§ **Required task**
Take the line containing "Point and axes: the" and every line after it in the data below, and print them exactly as given, with nothing else.

§ **Source excerpt**
— begin —
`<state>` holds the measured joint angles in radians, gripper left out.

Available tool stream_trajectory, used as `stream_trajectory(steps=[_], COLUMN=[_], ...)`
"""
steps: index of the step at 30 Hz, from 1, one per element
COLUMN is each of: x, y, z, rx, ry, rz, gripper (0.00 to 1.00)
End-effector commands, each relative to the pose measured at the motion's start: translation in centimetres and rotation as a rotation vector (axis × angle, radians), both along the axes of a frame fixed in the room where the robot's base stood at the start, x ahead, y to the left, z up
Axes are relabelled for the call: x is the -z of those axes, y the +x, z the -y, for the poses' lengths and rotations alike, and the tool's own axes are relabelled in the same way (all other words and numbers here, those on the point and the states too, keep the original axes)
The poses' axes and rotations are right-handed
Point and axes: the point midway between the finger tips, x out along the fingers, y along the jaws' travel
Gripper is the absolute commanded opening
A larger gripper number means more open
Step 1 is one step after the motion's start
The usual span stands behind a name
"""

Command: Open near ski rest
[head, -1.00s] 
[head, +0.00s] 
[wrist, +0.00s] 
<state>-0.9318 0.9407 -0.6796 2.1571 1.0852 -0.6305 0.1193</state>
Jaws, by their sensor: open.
— end —
§ **Exercise output**
Point and axes: the point midway between the finger tips, x out along the fingers, y along the jaws' travel
Gripper is the absolute commanded opening
A larger gripper number means more open
Step 1 is one step after the motion's start
The usual span stands behind a name
"""

Command: Open near ski rest
[head, -1.00s] 
[head, +0.00s] 
[wrist, +0.00s] 
<state>-0.9318 0.9407 -0.6796 2.1571 1.0852 -0.6305 0.1193</state>
Jaws, by their sensor: open.

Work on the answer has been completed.